Getting ready for a facelift
Meanwhile, the urban core is set for a makeover centered on the dozen or so conservation areas that were declared to preserve some of the city's architectural heritage. The main conservation areas include the French concession in Xuhui District, Yu Gardens in Huangpu District, Tilanqiao in Hongkou, People's Square and The Bund. The property there includes country mansions in Changning in the west of the city, townhouses, the grand old buildings on the riverfront, and Art Deco apartment blocks.
The thinking caps are still on as to how the makeovers will actually happen, as conservation does not fit into the normal Chinese development model of raze-and-build. The challenges of conservation, renovation and income construction are enormous with such vast areas of valuable real estate, the relocation of current residents and a range of complex planning issues such as the management of delicate renovation of pre-1949 buildings, demolition of illegal structures, change of use, sustainable management systems, and so on.
Further fill-in development of industrial land is taking place with a new frontier of the Gubei New Area, a popular mid-price housing development. Gubei Phase II comprises 57 hectares of land, of which 8.5 hectares are planned for green space within over 1m sq m of new construction.
For manufacturing businesses in Shanghai and the Yangtze River Delta, there are opportunities within the emerging megalopolis. Most important, for those considering their first manufacturing venture in China (or relocation) are the various tax incentives and land deals offered in different locations. These considerations, when coupled with the vast range of options now available within what is now a much tighter area, due to better infrastructure, will undoubtedly complicate decision-making.
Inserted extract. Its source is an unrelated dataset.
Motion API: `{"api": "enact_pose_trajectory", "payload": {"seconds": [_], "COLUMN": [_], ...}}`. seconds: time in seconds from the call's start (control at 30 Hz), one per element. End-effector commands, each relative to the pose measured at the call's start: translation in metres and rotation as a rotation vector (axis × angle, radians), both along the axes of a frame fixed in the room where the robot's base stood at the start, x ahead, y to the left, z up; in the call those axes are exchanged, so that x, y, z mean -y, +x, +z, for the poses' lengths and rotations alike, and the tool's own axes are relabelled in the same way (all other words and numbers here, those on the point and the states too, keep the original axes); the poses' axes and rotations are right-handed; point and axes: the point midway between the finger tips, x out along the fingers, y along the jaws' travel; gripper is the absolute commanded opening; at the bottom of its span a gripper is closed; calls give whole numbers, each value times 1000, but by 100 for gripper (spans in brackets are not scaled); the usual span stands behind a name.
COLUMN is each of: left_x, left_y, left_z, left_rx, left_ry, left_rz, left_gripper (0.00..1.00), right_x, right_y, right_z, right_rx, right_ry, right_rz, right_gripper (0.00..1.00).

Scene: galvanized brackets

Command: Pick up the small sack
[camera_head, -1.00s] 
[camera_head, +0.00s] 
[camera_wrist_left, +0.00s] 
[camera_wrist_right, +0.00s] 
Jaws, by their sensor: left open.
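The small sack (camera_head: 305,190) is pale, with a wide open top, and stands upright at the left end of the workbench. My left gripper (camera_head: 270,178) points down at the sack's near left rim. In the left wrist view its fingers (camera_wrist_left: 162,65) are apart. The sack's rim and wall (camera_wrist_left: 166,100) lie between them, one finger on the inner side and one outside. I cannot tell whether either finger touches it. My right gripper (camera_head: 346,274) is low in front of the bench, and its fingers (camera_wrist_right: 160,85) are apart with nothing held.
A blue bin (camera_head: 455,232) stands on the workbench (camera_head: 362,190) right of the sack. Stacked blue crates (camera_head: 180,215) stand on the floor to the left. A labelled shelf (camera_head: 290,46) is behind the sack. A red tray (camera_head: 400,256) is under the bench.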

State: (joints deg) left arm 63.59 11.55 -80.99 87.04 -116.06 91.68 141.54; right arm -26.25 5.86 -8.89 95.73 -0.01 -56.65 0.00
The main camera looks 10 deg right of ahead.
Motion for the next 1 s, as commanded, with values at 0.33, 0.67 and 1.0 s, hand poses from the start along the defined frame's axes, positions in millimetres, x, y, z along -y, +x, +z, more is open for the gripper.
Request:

Suzhou Industrial Park, Changzhou New District, Nanjing Economic and Technological Development Zone are just some of the major zones competing with the well-known industrial zones in Shanghai. When negotiating for land or floor space in an existing building, it is important to know that the zone creations are often motivated more by tax revenue than rent or land premiums, and this should affect buyers' strategy.
Puxi versus Pudong
Not so long ago the Shanghainese had a saying along the lines of "better a bed in Puxi than a house in Pudong" to express their desire to live in the part of Shanghai that is west of the Huangpu River. That now has been reversed to the extent that office rents in prime buildings in Pudong exceed those of Puxi while residential prices have equalized. Does this mean we will soon be hearing a 21st century version – better a bed in Pudong than a house in Nanjing?
Those considering the government's recent "Go West" campaign to encourage investment in the interior provinces should be reminded that "west" does not have to mean Urumqi or even Chengdu. For companies seeking to get out of central Shanghai and get better-quality space or to cash-in on lower rents, it might mean one of the business parks in the west of the city. Manufacturers looking west are finding that Nanjing is now just down the road rather than the half-day train journey it was a decade ago.
With greater choices and swifter journeys we can expect to see the emergence of industry clusters, as development theory suggests and which government policy supports. Along with greater intra-megalopolis competition, we can all hope for better quality and cheaper alternatives. Whatever, the Shanghai megalopolis is here to stay.